**Task brief:** Reproduce the complete listing without any deviation.

(Data entries)
○ ○ ○
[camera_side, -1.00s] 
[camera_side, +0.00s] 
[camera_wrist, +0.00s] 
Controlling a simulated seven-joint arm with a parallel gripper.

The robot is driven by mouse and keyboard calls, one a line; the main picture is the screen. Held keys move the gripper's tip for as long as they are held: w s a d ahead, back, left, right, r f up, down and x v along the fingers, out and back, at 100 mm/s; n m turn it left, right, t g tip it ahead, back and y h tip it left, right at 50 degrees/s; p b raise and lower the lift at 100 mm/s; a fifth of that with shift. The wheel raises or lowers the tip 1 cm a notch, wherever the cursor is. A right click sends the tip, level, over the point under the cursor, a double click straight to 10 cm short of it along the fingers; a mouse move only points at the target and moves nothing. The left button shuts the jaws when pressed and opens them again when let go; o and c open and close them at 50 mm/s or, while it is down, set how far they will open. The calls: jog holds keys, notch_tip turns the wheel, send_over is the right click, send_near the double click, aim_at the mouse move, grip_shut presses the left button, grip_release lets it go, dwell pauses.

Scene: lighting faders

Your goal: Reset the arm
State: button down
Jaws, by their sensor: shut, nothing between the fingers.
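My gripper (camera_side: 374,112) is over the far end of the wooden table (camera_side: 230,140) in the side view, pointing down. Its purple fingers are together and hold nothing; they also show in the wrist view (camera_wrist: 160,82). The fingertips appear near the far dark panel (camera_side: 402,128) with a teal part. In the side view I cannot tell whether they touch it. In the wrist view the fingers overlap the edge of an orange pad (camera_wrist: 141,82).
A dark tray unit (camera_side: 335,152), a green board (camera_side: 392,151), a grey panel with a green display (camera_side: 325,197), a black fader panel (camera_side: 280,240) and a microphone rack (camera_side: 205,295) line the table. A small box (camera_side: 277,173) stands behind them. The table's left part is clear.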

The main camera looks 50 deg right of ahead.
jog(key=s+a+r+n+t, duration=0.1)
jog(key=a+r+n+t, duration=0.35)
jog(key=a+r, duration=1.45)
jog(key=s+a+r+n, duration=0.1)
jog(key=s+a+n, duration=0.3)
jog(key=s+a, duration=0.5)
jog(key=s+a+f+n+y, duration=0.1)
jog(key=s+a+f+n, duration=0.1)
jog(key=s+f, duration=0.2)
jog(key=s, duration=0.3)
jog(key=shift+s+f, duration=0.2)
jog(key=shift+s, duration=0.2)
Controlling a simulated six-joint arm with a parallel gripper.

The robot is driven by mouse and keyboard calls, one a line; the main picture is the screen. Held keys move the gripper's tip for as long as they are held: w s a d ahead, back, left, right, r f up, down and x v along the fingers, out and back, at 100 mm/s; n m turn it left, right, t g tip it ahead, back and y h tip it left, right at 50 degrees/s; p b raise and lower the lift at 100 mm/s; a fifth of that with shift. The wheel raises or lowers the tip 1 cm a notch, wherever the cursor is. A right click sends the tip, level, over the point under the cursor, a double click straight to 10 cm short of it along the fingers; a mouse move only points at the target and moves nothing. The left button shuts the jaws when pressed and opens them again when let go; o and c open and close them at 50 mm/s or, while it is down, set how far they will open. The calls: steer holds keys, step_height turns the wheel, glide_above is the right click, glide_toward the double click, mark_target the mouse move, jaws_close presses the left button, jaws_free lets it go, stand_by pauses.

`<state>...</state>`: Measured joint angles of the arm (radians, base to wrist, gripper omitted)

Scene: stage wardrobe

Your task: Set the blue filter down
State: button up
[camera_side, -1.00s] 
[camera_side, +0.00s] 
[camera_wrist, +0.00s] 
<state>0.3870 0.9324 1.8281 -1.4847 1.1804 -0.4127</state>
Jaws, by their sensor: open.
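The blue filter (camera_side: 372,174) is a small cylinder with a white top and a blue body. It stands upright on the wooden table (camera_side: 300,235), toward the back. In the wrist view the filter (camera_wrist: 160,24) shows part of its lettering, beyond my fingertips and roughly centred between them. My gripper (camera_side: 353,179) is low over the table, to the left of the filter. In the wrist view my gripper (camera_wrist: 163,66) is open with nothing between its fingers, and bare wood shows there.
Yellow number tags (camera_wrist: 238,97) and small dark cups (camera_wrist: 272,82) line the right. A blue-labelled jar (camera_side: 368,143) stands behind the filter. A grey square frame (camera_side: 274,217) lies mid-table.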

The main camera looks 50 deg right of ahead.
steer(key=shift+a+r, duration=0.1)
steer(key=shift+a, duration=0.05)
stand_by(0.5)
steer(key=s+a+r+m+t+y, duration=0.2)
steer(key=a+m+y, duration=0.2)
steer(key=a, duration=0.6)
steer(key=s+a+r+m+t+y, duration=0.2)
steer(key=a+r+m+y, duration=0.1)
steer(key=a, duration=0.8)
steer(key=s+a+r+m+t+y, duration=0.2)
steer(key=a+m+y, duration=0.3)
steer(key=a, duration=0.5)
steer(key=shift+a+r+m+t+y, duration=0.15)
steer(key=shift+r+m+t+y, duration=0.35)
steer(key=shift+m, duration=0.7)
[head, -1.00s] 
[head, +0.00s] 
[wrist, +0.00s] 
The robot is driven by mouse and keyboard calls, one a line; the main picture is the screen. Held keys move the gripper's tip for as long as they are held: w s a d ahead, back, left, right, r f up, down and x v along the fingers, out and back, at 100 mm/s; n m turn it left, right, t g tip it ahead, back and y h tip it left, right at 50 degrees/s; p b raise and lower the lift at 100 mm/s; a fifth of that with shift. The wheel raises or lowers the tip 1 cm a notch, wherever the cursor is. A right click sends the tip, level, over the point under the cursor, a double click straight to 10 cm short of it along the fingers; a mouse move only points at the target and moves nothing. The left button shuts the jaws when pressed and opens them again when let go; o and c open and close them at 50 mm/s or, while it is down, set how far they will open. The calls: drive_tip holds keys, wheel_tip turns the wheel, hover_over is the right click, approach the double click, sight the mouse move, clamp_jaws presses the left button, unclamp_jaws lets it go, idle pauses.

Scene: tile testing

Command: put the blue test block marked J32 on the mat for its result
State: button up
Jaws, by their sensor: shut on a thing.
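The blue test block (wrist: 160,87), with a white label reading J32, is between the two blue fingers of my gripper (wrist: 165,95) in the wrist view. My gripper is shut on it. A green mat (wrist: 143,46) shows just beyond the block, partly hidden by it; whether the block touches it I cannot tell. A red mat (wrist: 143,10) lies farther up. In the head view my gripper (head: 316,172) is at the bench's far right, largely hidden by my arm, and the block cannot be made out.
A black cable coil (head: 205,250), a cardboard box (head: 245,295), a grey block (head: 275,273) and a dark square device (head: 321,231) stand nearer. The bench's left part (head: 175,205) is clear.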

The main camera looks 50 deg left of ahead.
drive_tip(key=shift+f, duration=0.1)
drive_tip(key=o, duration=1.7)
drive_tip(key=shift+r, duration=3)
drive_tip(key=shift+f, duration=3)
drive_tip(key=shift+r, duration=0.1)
○ ○ ○
**Output of the exercise:**
[camera_side, -1.00s] 
[camera_side, +0.00s] 
[camera_wrist, +0.00s] 
Controlling a simulated seven-joint arm with a parallel gripper.

The robot is driven by mouse and keyboard calls, one a line; the main picture is the screen. Held keys move the gripper's tip for as long as they are held: w s a d ahead, back, left, right, r f up, down and x v along the fingers, out and back, at 100 mm/s; n m turn it left, right, t g tip it ahead, back and y h tip it left, right at 50 degrees/s; p b raise and lower the lift at 100 mm/s; a fifth of that with shift. The wheel raises or lowers the tip 1 cm a notch, wherever the cursor is. A right click sends the tip, level, over the point under the cursor, a double click straight to 10 cm short of it along the fingers; a mouse move only points at the target and moves nothing. The left button shuts the jaws when pressed and opens them again when let go; o and c open and close them at 50 mm/s or, while it is down, set how far they will open. The calls: jog holds keys, notch_tip turns the wheel, send_over is the right click, send_near the double click, aim_at the mouse move, grip_shut presses the left button, grip_release lets it go, dwell pauses.

Scene: lighting faders

Your goal: Reset the arm
State: button down
Jaws, by their sensor: shut, nothing between the fingers.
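My gripper (camera_side: 374,112) is over the far end of the wooden table (camera_side: 230,140) in the side view, pointing down. Its purple fingers are together and hold nothing; they also show in the wrist view (camera_wrist: 160,82). The fingertips appear near the far dark panel (camera_side: 402,128) with a teal part. In the side view I cannot tell whether they touch it. In the wrist view the fingers overlap the edge of an orange pad (camera_wrist: 141,82).
A dark tray unit (camera_side: 335,152), a green board (camera_side: 392,151), a grey panel with a green display (camera_side: 325,197), a black fader panel (camera_side: 280,240) and a microphone rack (camera_side: 205,295) line the table. A small box (camera_side: 277,173) stands behind them. The table's left part is clear.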

The main camera looks 50 deg right of ahead.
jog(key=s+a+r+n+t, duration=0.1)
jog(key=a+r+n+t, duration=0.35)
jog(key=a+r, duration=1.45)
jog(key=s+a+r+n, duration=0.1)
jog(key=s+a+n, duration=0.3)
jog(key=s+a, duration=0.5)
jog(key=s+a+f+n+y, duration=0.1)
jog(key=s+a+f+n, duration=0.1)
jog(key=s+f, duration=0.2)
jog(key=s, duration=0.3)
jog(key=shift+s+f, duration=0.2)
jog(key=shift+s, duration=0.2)
Controlling a simulated six-joint arm with a parallel gripper.

The robot is driven by mouse and keyboard calls, one a line; the main picture is the screen. Held keys move the gripper's tip for as long as they are held: w s a d ahead, back, left, right, r f up, down and x v along the fingers, out and back, at 100 mm/s; n m turn it left, right, t g tip it ahead, back and y h tip it left, right at 50 degrees/s; p b raise and lower the lift at 100 mm/s; a fifth of that with shift. The wheel raises or lowers the tip 1 cm a notch, wherever the cursor is. A right click sends the tip, level, over the point under the cursor, a double click straight to 10 cm short of it along the fingers; a mouse move only points at the target and moves nothing. The left button shuts the jaws when pressed and opens them again when let go; o and c open and close them at 50 mm/s or, while it is down, set how far they will open. The calls: steer holds keys, step_height turns the wheel, glide_above is the right click, glide_toward the double click, mark_target the mouse move, jaws_close presses the left button, jaws_free lets it go, stand_by pauses.

`<state>...</state>`: Measured joint angles of the arm (radians, base to wrist, gripper omitted)

Scene: stage wardrobe

Your task: Set the blue filter down
State: button up
[camera_side, -1.00s] 
[camera_side, +0.00s] 
[camera_wrist, +0.00s] 
<state>0.3870 0.9324 1.8281 -1.4847 1.1804 -0.4127</state>
Jaws, by their sensor: open.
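The blue filter (camera_side: 372,174) is a small cylinder with a white top and a blue body. It stands upright on the wooden table (camera_side: 300,235), toward the back. In the wrist view the filter (camera_wrist: 160,24) shows part of its lettering, beyond my fingertips and roughly centred between them. My gripper (camera_side: 353,179) is low over the table, to the left of the filter. In the wrist view my gripper (camera_wrist: 163,66) is open with nothing between its fingers, and bare wood shows there.
Yellow number tags (camera_wrist: 238,97) and small dark cups (camera_wrist: 272,82) line the right. A blue-labelled jar (camera_side: 368,143) stands behind the filter. A grey square frame (camera_side: 274,217) lies mid-table.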

The main camera looks 50 deg right of ahead.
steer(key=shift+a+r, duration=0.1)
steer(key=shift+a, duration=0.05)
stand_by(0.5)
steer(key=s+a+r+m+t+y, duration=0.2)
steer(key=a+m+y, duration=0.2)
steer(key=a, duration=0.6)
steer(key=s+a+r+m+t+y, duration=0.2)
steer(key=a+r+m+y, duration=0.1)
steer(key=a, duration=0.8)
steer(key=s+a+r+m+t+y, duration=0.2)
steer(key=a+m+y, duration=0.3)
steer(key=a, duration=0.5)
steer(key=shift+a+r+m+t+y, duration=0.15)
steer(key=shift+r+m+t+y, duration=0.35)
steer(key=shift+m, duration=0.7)
[head, -1.00s] 
[head, +0.00s] 
[wrist, +0.00s] 
The robot is driven by mouse and keyboard calls, one a line; the main picture is the screen. Held keys move the gripper's tip for as long as they are held: w s a d ahead, back, left, right, r f up, down and x v along the fingers, out and back, at 100 mm/s; n m turn it left, right, t g tip it ahead, back and y h tip it left, right at 50 degrees/s; p b raise and lower the lift at 100 mm/s; a fifth of that with shift. The wheel raises or lowers the tip 1 cm a notch, wherever the cursor is. A right click sends the tip, level, over the point under the cursor, a double click straight to 10 cm short of it along the fingers; a mouse move only points at the target and moves nothing. The left button shuts the jaws when pressed and opens them again when let go; o and c open and close them at 50 mm/s or, while it is down, set how far they will open. The calls: drive_tip holds keys, wheel_tip turns the wheel, hover_over is the right click, approach the double click, sight the mouse move, clamp_jaws presses the left button, unclamp_jaws lets it go, idle pauses.

Scene: tile testing

Command: put the blue test block marked J32 on the mat for its result
State: button up
Jaws, by their sensor: shut on a thing.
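The blue test block (wrist: 160,87), with a white label reading J32, is between the two blue fingers of my gripper (wrist: 165,95) in the wrist view. My gripper is shut on it. A green mat (wrist: 143,46) shows just beyond the block, partly hidden by it; whether the block touches it I cannot tell. A red mat (wrist: 143,10) lies farther up. In the head view my gripper (head: 316,172) is at the bench's far right, largely hidden by my arm, and the block cannot be made out.
A black cable coil (head: 205,250), a cardboard box (head: 245,295), a grey block (head: 275,273) and a dark square device (head: 321,231) stand nearer. The bench's left part (head: 175,205) is clear.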

The main camera looks 50 deg left of ahead.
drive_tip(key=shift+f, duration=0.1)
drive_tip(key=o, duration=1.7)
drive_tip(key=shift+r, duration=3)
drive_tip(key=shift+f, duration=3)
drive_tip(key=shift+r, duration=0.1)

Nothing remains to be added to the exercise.